Robot episode rows:
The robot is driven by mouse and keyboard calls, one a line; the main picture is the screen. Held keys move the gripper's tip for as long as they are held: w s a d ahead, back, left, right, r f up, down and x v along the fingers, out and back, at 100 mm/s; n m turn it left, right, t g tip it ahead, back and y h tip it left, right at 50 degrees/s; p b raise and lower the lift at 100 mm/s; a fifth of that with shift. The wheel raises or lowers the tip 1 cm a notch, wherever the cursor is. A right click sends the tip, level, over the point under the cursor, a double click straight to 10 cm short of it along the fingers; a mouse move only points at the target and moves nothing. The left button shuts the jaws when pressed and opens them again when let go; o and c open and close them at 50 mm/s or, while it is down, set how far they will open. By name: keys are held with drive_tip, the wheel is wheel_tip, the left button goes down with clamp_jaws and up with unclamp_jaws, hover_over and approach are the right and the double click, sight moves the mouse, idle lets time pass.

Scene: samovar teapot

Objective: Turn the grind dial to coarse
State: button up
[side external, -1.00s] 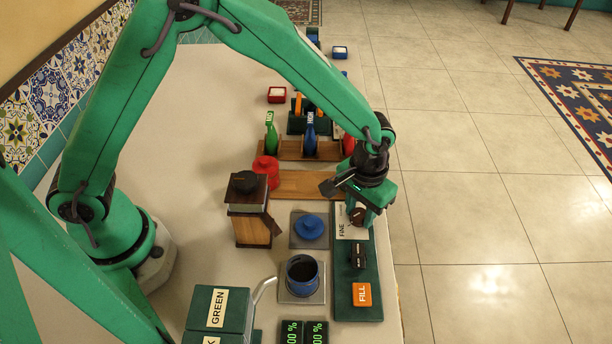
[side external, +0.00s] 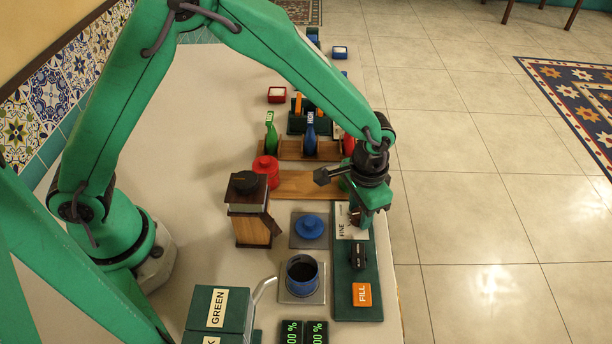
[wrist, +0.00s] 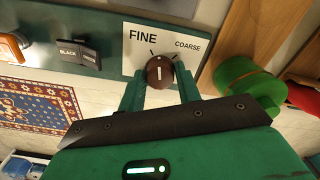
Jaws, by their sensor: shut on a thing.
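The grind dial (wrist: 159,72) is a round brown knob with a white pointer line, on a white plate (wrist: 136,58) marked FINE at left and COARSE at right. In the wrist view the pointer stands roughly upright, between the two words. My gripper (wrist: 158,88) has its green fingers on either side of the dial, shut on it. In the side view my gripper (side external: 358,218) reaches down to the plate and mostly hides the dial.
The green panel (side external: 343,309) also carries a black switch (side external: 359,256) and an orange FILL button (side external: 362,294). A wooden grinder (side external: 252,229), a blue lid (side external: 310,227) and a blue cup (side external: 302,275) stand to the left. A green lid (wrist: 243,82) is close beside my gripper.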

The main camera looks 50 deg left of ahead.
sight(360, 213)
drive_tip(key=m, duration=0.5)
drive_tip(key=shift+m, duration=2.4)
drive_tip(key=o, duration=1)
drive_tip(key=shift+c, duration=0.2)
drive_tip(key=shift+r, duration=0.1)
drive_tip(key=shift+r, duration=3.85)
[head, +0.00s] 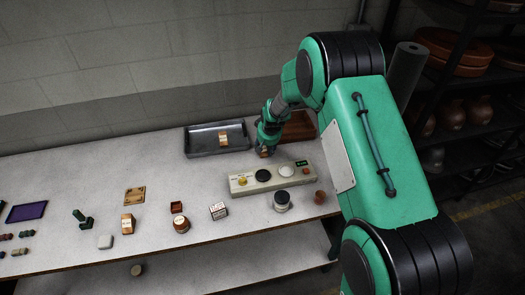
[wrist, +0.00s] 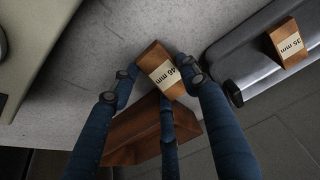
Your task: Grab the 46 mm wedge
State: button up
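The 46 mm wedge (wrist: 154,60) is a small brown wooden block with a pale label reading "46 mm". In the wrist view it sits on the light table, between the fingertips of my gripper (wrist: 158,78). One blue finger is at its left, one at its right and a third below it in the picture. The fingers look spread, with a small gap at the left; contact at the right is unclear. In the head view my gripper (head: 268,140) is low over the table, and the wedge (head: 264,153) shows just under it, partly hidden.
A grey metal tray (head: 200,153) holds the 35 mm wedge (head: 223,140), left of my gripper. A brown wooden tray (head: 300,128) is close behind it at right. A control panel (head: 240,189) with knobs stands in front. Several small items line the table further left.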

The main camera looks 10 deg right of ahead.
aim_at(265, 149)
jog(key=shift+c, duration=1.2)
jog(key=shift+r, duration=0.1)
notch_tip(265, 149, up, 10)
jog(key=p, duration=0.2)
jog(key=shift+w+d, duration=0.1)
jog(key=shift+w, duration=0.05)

**Exercise prompt**
Exactly as they stand, quote the lines beginning with the one that contains "Objective: Turn the grind dial to coarse" and ending with the one that contains "[head, +0.00s]", with no pictures.

**Reply**
Objective: Turn the grind dial to coarse
State: button up
[side external, -1.00s] 
[side external, +0.00s] 
[wrist, +0.00s] 
Jaws, by their sensor: shut on a thing.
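The grind dial (wrist: 159,72) is a round brown knob with a white pointer line, on a white plate (wrist: 136,58) marked FINE at left and COARSE at right. In the wrist view the pointer stands roughly upright, between the two words. My gripper (wrist: 158,88) has its green fingers on either side of the dial, shut on it. In the side view my gripper (side external: 358,218) reaches down to the plate and mostly hides the dial.
The green panel (side external: 343,309) also carries a black switch (side external: 359,256) and an orange FILL button (side external: 362,294). A wooden grinder (side external: 252,229), a blue lid (side external: 310,227) and a blue cup (side external: 302,275) stand to the left. A green lid (wrist: 243,82) is close beside my gripper.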

The main camera looks 50 deg left of ahead.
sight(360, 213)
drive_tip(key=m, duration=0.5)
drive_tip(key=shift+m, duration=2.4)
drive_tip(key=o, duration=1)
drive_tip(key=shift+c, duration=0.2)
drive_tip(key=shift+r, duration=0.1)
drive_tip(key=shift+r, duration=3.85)
[head, +0.00s] 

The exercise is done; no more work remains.